Stuart Erwin Discovers the Poignant Values of the Life--Match King Flames at University.

By C. F. I.

For its three acts of solid suspense, piffling but none the loss deadly, John Murray and Allen Boretz's "Room Service" surpasses the most lugubrious of tragedies. In fact, although it is farcical throughout and even borders on the slap-stick, it threatens more than once to drop off into sheer disaster. It has to do with the now familiar theme of putting on a show, but the hopelessness of the predicaments into which the youthful producer breezes is amazingly original. Those dilemmas are also uproarious, except that there is grave danger lest the sympathetic souls in the audience become too busy feeling sorry to be able to laugh.

If you look too closely into the plot, you will see the unnatural spectacle of a hotel executive, willy-nilly backer of a play, making savage efforts to scotch the play because the producers have been concealing from him their mad shifts and hair-breadth escapes from destruction. But the dangers springing from his violent disposition make the real play all the more exciting, and the comedy-writer's license takes care of the rest. So we see Gordon Miller, hare-brained producer, catching hold of Leo Davis, rustic playwright, rifling his pockets, pawning his typewriter, putting him to bed on account of measles with tape-worm complications, starving him almost to death and then making him play dead besides, all because nobody has any money and it wouldn't do to be thrown out of the hotel. One of the most startling revelations in the art of welching is the way in which the troop of them prepares to give the hotel the slip, each of them dressed in five or six suits so as to sacrifice nothing.

The play is a little raw here and there, were scattered murmers in the audience over the villain's stock of phrase, which happens to be the only piece of real blasphemy the English language can boast.

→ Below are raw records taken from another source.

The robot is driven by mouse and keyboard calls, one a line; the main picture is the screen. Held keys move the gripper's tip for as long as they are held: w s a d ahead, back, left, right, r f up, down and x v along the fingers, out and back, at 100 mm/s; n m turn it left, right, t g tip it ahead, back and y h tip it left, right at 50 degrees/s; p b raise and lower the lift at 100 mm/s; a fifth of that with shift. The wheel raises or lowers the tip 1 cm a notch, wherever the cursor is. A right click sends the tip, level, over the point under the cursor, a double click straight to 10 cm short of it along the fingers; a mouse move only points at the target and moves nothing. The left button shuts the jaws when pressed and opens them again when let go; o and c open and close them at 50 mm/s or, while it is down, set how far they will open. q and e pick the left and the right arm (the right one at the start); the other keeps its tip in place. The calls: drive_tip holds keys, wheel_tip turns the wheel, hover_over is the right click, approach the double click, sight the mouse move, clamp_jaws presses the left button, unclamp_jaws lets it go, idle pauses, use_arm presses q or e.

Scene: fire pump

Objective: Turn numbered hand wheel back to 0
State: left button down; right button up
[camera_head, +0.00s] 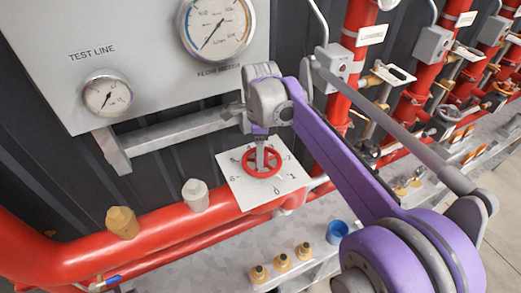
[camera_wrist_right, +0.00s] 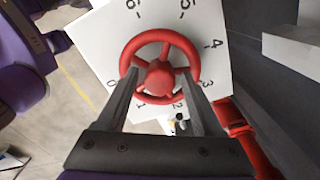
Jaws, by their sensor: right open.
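The red hand wheel (camera_head: 273,171) sits on a white square plate (camera_head: 240,192) with numbers around it, below the large gauge in the head view. In the wrist view the wheel (camera_wrist_right: 160,37) shows its round rim, spokes and hub, and the plate (camera_wrist_right: 213,18) shows 0 at left, 1 and 2 at the bottom, 3 and 4 at right. No clear pointer mark can be made out on the wheel. My right gripper (camera_head: 262,160) points down at the wheel. In the wrist view its two open fingers (camera_wrist_right: 159,76) lie on either side of the hub. My left gripper is not in view.
A grey panel with a large gauge (camera_head: 216,28) and a small test line gauge (camera_head: 107,95) stands behind. A grey bracket (camera_head: 175,133) and a thick red pipe (camera_head: 160,232) run close to the plate. A blue cup-like part (camera_head: 337,232) and brass fittings (camera_head: 282,262) are in front.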

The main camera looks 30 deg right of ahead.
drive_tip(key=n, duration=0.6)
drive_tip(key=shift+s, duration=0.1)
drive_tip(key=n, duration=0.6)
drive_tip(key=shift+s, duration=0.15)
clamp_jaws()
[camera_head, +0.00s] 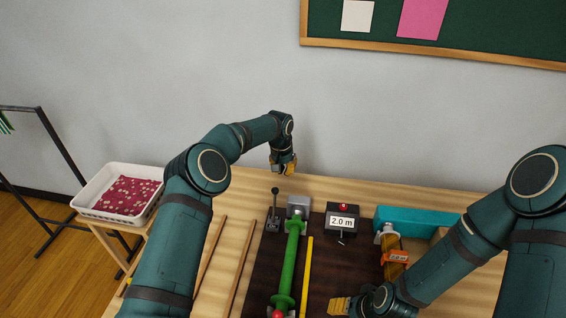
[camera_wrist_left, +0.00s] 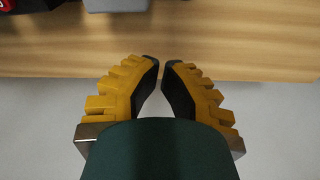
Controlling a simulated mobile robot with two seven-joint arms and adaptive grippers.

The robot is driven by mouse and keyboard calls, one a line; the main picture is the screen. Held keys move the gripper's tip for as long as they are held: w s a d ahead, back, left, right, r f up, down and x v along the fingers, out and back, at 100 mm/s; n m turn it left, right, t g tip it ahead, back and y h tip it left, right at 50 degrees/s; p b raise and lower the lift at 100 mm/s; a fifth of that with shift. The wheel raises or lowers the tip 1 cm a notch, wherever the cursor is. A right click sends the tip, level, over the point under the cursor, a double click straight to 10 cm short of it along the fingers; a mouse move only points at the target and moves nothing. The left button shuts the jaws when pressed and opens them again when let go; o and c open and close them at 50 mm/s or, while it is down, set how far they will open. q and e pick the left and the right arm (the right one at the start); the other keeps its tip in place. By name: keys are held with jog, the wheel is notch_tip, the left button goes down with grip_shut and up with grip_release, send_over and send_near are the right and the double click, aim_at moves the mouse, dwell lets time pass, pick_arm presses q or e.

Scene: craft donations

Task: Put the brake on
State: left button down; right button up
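A small lever with a dark knob (camera_head: 274,207) stands roughly upright on a grey base at the back of the table. It is left of the grey block (camera_head: 299,202) at the end of the green reel bar (camera_head: 290,262). No label shows it as the brake. My left gripper (camera_head: 284,168) hangs pointing down behind and above the lever, apart from it and empty. In the left wrist view its fingertips (camera_wrist_left: 161,64) nearly meet, over the table's back edge. My right gripper (camera_head: 340,305) is low at the front, partly hidden by my right arm.
A black box reading 2.0 m (camera_head: 342,222), with a red button, stands right of the reel. A yellow stick (camera_head: 307,275) lies beside the reel. A white basket (camera_head: 95,196) with red cloth stands left.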

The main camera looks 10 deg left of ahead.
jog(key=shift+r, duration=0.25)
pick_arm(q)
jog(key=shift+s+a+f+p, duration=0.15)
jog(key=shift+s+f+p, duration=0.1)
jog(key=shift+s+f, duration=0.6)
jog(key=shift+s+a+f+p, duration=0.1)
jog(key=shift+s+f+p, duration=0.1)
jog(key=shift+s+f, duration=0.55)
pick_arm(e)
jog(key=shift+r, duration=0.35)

Hume Cronyn received a hearty welcome from the first-nighters for the good work he has already done in Boston, and his performance belied no one's expectations. Cast as the hoosier dramatist, he is triumphantly ludicrous throughout. He confides, grins and goes into raptures just as country boys, according to dramatic convention, always do. None of the actors uses any restraint, but in a farce of this sort the heavier the lines are drawn, the better.